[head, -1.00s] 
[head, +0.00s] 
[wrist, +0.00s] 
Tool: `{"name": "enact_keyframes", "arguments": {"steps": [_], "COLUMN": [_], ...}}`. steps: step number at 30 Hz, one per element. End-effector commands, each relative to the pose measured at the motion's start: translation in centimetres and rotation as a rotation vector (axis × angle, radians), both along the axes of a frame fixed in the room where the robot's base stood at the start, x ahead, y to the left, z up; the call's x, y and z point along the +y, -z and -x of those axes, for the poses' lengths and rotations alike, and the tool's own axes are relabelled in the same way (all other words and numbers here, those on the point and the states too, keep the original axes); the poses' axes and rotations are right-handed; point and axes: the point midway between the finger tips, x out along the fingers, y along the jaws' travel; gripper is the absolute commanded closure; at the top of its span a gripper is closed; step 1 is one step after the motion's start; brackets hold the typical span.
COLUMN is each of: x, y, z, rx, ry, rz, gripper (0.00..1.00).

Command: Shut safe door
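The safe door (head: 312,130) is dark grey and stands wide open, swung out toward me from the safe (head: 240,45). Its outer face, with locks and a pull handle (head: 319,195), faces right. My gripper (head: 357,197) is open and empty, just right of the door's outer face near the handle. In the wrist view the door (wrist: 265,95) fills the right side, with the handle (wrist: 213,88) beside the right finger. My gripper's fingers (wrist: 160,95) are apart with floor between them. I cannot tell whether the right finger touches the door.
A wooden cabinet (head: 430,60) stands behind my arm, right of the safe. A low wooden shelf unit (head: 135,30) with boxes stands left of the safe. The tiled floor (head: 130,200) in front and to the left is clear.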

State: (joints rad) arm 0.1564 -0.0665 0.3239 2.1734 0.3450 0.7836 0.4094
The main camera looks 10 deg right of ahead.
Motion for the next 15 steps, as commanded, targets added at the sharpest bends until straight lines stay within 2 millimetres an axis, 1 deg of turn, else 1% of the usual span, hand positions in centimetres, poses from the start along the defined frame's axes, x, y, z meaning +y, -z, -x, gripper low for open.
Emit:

· · ·

- _What the task asks_: Please repeat the listing exactly, with nothing left out.

- _Result of the exercise_:
[head, -1.00s] 
[head, +0.00s] 
[wrist, +0.00s] 
Tool: `{"name": "enact_keyframes", "arguments": {"steps": [_], "COLUMN": [_], ...}}`. steps: step number at 30 Hz, one per element. End-effector commands, each relative to the pose measured at the motion's start: translation in centimetres and rotation as a rotation vector (axis × angle, radians), both along the axes of a frame fixed in the room where the robot's base stood at the start, x ahead, y to the left, z up; the call's x, y and z point along the +y, -z and -x of those axes, for the poses' lengths and rotations alike, and the tool's own axes are relabelled in the same way (all other words and numbers here, those on the point and the states too, keep the original axes); the poses' axes and rotations are right-handed; point and axes: the point midway between the finger tips, x out along the fingers, y along the jaws' travel; gripper is the absolute commanded closure; at the top of its span a gripper is closed; step 1 is one step after the motion's start; brackets hold the typical span.
COLUMN is each of: x, y, z, rx, ry, rz, gripper (0.00..1.00).

Command: Shut safe door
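The safe door (head: 312,130) is dark grey and stands wide open, swung out toward me from the safe (head: 240,45). Its outer face, with locks and a pull handle (head: 319,195), faces right. My gripper (head: 357,197) is open and empty, just right of the door's outer face near the handle. In the wrist view the door (wrist: 265,95) fills the right side, with the handle (wrist: 213,88) beside the right finger. My gripper's fingers (wrist: 160,95) are apart with floor between them. I cannot tell whether the right finger touches the door.
A wooden cabinet (head: 430,60) stands behind my arm, right of the safe. A low wooden shelf unit (head: 135,30) with boxes stands left of the safe. The tiled floor (head: 130,200) in front and to the left is clear.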

State: (joints rad) arm 0.1564 -0.0665 0.3239 2.1734 0.3450 0.7836 0.4094
The main camera looks 10 deg right of ahead.
Motion for the next 15 steps, as commanded, targets added at the sharpest bends until straight lines stay within 2 millimetres an axis, 1 deg of turn, else 1% of the usual span, hand positions in centimetres, poses from the start along the defined frame's axes, x, y, z meaning +y, -z, -x, gripper low for open.
Emit:

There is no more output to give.